ふたたび農業クラブ大会へ挑戦いま分校の生徒たちは、「二年前の先輩に続け!」と、保育園など地域と交流しながら研究と実践を重ね、農業クラブ大会に挑戦しています。今年は、「雑穀の普及と食物アレルギーの改善をめざして」をテーマに県大会で最優秀を得ましたが、東北大会では最優秀を逃し全国大会に進めませんでした。生徒たちは、「残念だけど、もっとがんばっている高校生がいる。またチャレンジしたい」と元気いっぱいです。校門を入ると、「みんなで語ろう世界の食料、みんなでつくろう日本の農業」の大きな看板が目を引きます。教職員と生徒たち、そして地域の支えで、再度“廃校の危機”を乗り切ってくれることを願わずにはいられません。
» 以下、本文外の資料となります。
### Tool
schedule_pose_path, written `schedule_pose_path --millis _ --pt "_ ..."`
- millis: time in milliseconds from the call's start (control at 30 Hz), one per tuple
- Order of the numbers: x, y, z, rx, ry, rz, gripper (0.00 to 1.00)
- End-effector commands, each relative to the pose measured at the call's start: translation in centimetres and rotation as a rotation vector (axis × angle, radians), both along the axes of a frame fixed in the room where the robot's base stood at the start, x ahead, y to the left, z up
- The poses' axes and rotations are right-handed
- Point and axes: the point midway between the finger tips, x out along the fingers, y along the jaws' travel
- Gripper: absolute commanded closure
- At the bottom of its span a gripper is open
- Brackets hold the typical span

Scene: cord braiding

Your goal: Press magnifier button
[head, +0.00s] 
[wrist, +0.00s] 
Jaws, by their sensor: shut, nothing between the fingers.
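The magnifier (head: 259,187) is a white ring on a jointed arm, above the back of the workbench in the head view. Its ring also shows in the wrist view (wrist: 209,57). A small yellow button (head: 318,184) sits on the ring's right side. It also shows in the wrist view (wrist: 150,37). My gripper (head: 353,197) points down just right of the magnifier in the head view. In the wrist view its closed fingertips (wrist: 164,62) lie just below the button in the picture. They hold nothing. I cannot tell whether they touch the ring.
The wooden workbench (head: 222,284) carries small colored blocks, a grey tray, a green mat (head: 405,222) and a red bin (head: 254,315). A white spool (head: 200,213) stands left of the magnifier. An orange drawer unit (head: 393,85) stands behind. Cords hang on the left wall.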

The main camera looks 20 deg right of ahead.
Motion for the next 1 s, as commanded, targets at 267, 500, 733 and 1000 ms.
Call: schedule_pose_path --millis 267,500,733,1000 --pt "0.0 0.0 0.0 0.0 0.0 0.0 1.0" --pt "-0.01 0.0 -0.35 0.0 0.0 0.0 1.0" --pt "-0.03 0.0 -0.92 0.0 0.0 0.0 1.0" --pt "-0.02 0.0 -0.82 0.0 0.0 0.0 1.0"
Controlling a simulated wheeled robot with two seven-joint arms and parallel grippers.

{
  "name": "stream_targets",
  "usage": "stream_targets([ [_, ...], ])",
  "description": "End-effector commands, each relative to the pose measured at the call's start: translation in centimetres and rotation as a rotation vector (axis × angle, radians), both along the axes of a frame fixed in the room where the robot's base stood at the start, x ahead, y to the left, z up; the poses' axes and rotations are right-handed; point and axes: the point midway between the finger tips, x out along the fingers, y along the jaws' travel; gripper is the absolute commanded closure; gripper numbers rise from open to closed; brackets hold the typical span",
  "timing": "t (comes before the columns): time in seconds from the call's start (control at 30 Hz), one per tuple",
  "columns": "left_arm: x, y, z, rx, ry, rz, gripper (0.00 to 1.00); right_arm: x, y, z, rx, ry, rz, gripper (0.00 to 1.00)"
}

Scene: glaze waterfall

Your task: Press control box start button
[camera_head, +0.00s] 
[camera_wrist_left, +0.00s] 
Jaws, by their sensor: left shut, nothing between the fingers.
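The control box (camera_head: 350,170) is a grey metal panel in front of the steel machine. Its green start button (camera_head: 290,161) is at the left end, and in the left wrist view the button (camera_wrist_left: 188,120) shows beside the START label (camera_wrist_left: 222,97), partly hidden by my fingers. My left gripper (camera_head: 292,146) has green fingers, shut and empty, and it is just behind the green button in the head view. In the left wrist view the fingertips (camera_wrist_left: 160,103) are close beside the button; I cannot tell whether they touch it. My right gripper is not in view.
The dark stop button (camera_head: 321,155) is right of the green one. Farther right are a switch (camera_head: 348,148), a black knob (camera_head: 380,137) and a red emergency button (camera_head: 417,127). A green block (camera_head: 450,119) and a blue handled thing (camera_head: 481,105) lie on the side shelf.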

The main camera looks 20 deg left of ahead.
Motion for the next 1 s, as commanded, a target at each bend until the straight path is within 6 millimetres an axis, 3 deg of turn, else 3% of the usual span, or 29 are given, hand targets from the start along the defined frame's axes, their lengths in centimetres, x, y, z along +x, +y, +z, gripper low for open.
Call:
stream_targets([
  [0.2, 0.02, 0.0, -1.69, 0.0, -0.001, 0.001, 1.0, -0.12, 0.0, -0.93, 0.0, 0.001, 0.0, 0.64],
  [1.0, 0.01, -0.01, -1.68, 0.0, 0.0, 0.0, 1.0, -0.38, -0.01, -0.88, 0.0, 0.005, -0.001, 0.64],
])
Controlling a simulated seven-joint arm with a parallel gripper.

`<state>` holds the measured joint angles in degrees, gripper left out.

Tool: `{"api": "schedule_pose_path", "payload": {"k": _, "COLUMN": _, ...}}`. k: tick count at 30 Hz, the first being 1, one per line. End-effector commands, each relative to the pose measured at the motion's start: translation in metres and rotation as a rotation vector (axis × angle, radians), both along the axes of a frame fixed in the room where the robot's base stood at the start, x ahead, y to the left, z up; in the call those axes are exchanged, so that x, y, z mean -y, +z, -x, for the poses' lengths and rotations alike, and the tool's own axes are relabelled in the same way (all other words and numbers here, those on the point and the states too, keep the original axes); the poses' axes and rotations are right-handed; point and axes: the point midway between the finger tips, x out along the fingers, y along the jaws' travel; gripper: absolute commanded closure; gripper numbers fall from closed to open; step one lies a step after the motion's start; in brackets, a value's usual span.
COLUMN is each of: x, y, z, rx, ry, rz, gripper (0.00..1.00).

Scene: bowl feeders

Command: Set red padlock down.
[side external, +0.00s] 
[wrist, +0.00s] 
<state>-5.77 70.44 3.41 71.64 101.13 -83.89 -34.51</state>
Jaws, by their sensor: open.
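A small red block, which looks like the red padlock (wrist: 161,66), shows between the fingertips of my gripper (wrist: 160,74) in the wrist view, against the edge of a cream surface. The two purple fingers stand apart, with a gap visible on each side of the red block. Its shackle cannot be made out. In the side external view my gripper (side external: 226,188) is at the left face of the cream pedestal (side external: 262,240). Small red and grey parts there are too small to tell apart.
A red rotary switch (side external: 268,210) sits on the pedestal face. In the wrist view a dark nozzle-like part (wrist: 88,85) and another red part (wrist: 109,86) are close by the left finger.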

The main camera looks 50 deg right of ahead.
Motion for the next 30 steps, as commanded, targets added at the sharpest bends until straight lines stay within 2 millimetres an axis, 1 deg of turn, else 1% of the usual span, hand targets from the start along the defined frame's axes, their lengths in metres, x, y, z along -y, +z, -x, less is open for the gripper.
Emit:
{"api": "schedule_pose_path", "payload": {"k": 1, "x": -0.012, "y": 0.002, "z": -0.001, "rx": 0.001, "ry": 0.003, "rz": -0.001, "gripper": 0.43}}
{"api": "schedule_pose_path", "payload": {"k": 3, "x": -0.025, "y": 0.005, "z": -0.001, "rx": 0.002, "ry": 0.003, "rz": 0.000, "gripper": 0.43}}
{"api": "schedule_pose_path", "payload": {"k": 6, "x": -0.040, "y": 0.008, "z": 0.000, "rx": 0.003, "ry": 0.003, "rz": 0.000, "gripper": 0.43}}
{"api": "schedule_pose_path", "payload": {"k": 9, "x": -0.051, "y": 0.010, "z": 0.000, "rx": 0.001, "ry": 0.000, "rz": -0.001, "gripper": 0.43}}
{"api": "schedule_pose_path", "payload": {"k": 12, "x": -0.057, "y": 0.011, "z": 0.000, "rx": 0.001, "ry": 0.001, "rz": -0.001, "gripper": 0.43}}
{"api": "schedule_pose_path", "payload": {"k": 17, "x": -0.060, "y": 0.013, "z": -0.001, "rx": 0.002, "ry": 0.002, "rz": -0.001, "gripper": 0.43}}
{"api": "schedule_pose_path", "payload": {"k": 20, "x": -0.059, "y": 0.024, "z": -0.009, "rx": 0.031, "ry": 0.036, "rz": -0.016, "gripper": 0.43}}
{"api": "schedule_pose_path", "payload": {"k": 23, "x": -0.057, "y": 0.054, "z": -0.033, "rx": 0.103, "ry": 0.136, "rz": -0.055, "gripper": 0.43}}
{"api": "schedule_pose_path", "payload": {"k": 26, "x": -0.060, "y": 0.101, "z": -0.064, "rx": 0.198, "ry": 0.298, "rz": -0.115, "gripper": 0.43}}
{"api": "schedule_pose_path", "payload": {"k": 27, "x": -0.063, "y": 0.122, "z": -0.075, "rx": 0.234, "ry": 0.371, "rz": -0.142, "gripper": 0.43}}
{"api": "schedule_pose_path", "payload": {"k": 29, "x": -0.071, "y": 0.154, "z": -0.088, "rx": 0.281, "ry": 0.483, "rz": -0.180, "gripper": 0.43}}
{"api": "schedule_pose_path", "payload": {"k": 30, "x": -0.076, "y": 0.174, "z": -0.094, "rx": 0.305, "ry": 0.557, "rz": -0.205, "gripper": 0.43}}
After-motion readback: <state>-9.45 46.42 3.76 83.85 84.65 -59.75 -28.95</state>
地域に“元気”与える農業高校全国農業教育研究会の会員で、農業高校を研究テーマにしている東洋大学・現代社会総合研究所の阿部英之助さん(30)農業高校は、農業や環境への関心の高まりの中で、農業の担い手作り、環境活動や街づくり、さらには新たな産業をおこすなど、地域に“元気”を与えています。 そのレベルの高さは社会的にも評価され、生徒たちの自信とモノを作る喜びにつながるなど、農業高校が持つ教育力と地域に果たす役割は大きいものがあります。 少子化や進路の多様化を背景に、農業高校は存続の危機ですが、食農教育や農業体験学習への出番も期待される中で、「農の教育力」を実践する農業高校の役割と存在価値は今後ますます注目されています。
(新聞「農民」2006.10.16付)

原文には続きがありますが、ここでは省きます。